▶ [TASK PROMPT]: Work through the data below and give the number of lines holding "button", nothing more.

___ DATASET EXCERPT

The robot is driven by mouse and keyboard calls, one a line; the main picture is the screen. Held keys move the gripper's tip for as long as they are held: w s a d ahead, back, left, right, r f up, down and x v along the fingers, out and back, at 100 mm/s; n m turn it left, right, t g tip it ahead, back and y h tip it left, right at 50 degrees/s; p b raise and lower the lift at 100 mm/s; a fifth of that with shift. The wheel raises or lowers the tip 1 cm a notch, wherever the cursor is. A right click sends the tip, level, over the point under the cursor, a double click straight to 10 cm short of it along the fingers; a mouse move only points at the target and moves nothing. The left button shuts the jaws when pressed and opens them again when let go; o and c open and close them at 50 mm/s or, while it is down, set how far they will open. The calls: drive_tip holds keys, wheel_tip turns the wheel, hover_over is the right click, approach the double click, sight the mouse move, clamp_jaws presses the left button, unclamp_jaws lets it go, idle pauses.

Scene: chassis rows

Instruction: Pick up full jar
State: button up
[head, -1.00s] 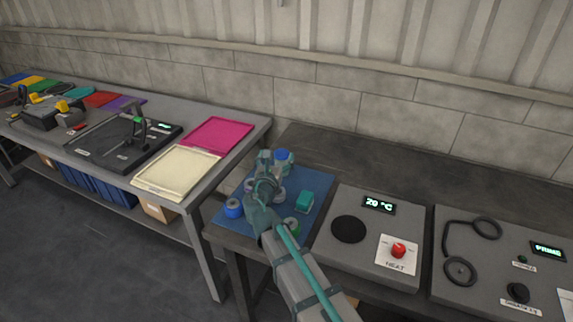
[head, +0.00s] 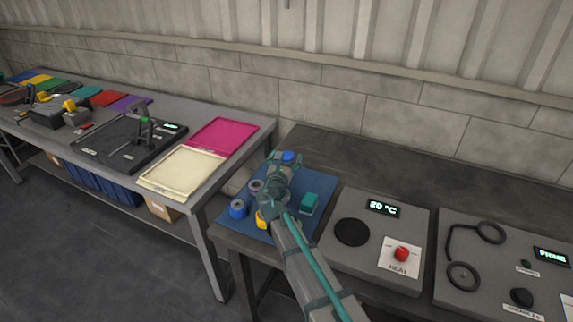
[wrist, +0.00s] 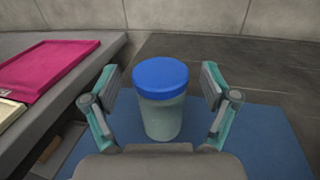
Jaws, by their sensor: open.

______

▶ [SOLVED PROBLEM]: 2